Is Mainstream Database Technology Ready For AM/FM/GIS?
Peter M. Batty
Smallworld Systems, Inc., 5600 Greenwood Plaza Blvd.,Englewood, CO 80111
Abstract
Historically, commercial Database Management Systems (DBMSS) have had significant
shortcomings for use in GIS. This paper presents a wide-ranging look at the current state
of the database industry, how it is starting to address the needs of GIS, where it is still
falling short of requirements, and what the future will look like.

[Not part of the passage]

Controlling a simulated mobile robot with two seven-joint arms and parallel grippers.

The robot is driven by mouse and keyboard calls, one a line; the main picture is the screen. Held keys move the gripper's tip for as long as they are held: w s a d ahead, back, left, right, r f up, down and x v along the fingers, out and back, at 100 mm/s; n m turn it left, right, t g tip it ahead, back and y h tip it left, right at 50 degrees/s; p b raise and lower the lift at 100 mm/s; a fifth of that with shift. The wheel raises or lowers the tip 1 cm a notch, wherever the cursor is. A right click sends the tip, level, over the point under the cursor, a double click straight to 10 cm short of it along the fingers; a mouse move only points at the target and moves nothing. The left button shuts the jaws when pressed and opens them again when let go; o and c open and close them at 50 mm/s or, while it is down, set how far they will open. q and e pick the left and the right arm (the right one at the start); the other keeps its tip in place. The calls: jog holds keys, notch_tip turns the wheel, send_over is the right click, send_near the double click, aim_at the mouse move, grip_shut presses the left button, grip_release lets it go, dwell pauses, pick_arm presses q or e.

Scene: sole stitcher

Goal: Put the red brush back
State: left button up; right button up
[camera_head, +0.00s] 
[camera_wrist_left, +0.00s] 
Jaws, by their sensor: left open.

The major relational database vendors have begun to announce spatial extensions to their
products, as well as other more general enhancements of use to GIS. The object-oriented
database vendors continue to make headway in the computer industry, and their products
have some advantages for GIS. A distributed object model, such as CORBA or
COM/OLE, is becoming widely regarded as the way that applications and data will be
structured in the future. Work is progressing on various relevant standards, such as
SQL3, SQL/MM and OGIS.
This presentation will attempt to make some sense out of all these developments, and
explain how they are likely to impact the GIS industry. It will examine how GIS
packages will be able to access a choice of multiple spatial data repositories rather than
being tied to one specific database or file format, which has traditionally been the case.
Overview
This paper begins by summarizing why one would wish to store spatial data in a
“mainstream” Database Management System (DBMS). (Different definitions of a
mainstream DBMS will be discussed later, but in general this term is used in this paper to
refer to widely used relational DBMS products such as Oracle, Sybase, Informix and
DB2). The history of mainstream DBMSS in GIS, and the reasons why they have not had
a major impact yet, are discussed briefly. Recent developments in mainstream database
technology which might impact AM/FM/GIS are then reviewed.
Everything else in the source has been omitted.